> DATASET EXCERPT
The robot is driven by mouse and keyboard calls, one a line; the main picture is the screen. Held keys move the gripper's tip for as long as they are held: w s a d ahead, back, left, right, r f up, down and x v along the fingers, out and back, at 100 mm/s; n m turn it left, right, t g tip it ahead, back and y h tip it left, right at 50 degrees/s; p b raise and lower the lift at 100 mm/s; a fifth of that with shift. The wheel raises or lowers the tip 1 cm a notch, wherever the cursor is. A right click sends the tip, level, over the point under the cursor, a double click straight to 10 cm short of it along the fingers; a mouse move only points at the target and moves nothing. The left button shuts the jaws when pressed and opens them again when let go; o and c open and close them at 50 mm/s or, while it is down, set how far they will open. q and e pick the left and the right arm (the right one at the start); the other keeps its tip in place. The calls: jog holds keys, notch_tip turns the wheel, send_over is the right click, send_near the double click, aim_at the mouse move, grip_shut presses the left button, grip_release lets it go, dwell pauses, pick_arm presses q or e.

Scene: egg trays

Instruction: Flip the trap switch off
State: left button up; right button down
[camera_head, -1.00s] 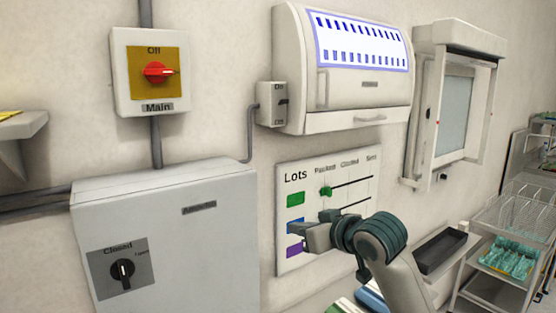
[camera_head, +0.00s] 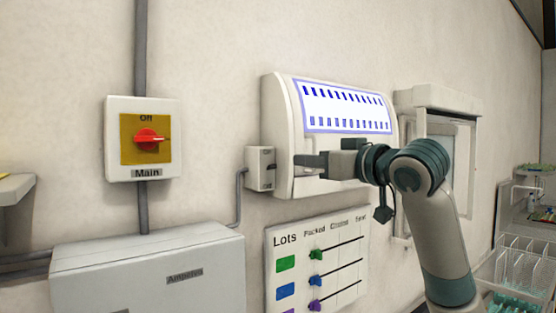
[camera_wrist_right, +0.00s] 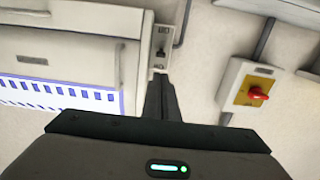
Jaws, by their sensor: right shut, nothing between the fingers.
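The trap switch (camera_head: 260,169) is a small pale box on the wall, at the left side of the white trap housing (camera_head: 277,115) with its blue-edged lit panel. In the right wrist view the switch (camera_wrist_right: 163,36) shows near the top, with a small dark lever on its face. Its exact position is too small to read. My right gripper (camera_head: 298,167) is shut and empty, its fingers pointing left towards the switch across the front of the housing. In the wrist view the shut fingertips (camera_wrist_right: 158,78) appear just below the switch box; I cannot tell whether they touch. My left gripper is not in view.
A main switch with a red knob (camera_head: 148,139) is on the wall to the left. A grey cabinet (camera_head: 150,265) and a lots board (camera_head: 275,300) are below. A wall-mounted framed unit (camera_head: 440,97) and a wire rack (camera_head: 510,265) stand to the right.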

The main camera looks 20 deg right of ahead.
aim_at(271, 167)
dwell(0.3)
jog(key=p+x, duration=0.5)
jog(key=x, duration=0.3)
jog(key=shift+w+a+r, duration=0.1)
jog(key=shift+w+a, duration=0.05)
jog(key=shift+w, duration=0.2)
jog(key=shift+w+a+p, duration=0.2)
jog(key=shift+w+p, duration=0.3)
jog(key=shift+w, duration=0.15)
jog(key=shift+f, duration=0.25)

> DIRECTIONS
Take the listing above and print it exactly, apart from the pictures.

> TASK OUTPUT
The robot is driven by mouse and keyboard calls, one a line; the main picture is the screen. Held keys move the gripper's tip for as long as they are held: w s a d ahead, back, left, right, r f up, down and x v along the fingers, out and back, at 100 mm/s; n m turn it left, right, t g tip it ahead, back and y h tip it left, right at 50 degrees/s; p b raise and lower the lift at 100 mm/s; a fifth of that with shift. The wheel raises or lowers the tip 1 cm a notch, wherever the cursor is. A right click sends the tip, level, over the point under the cursor, a double click straight to 10 cm short of it along the fingers; a mouse move only points at the target and moves nothing. The left button shuts the jaws when pressed and opens them again when let go; o and c open and close them at 50 mm/s or, while it is down, set how far they will open. q and e pick the left and the right arm (the right one at the start); the other keeps its tip in place. The calls: jog holds keys, notch_tip turns the wheel, send_over is the right click, send_near the double click, aim_at the mouse move, grip_shut presses the left button, grip_release lets it go, dwell pauses, pick_arm presses q or e.

Scene: egg trays

Instruction: Flip the trap switch off
State: left button up; right button down
[camera_head, -1.00s] 
[camera_head, +0.00s] 
[camera_wrist_right, +0.00s] 
Jaws, by their sensor: right shut, nothing between the fingers.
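The trap switch (camera_head: 260,169) is a small pale box on the wall, at the left side of the white trap housing (camera_head: 277,115) with its blue-edged lit panel. In the right wrist view the switch (camera_wrist_right: 163,36) shows near the top, with a small dark lever on its face. Its exact position is too small to read. My right gripper (camera_head: 298,167) is shut and empty, its fingers pointing left towards the switch across the front of the housing. In the wrist view the shut fingertips (camera_wrist_right: 158,78) appear just below the switch box; I cannot tell whether they touch. My left gripper is not in view.
A main switch with a red knob (camera_head: 148,139) is on the wall to the left. A grey cabinet (camera_head: 150,265) and a lots board (camera_head: 275,300) are below. A wall-mounted framed unit (camera_head: 440,97) and a wire rack (camera_head: 510,265) stand to the right.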

The main camera looks 20 deg right of ahead.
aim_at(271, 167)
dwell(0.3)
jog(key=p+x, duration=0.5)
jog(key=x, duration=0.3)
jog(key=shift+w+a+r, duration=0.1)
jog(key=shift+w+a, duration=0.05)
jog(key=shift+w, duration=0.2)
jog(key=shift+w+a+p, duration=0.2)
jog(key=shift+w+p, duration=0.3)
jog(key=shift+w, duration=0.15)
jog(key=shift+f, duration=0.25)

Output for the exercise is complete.